─── INFORMATION SHOWN ───
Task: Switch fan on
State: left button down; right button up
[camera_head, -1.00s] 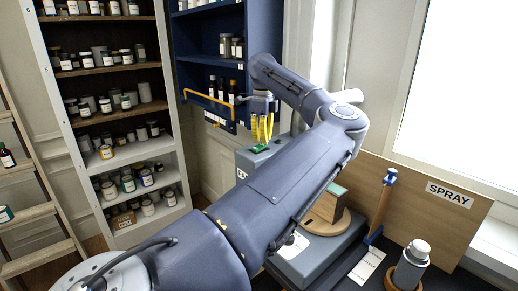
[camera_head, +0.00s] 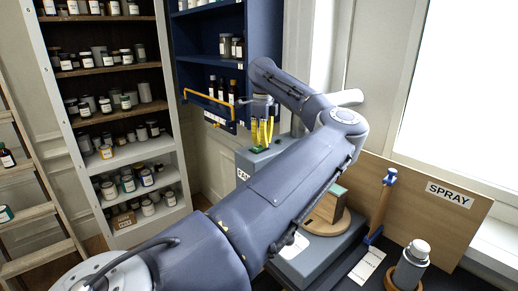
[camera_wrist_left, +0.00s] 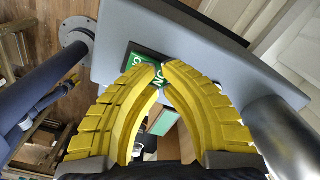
───
## [BRIEF]
Reproduce the listing above from the line that contains "State: left button down; right button up" through its final line, exactly and with nothing added. Omit the images.

## [THE ANSWER]
State: left button down; right button up
[camera_head, -1.00s] 
[camera_head, +0.00s] 
[camera_wrist_left, +0.00s] 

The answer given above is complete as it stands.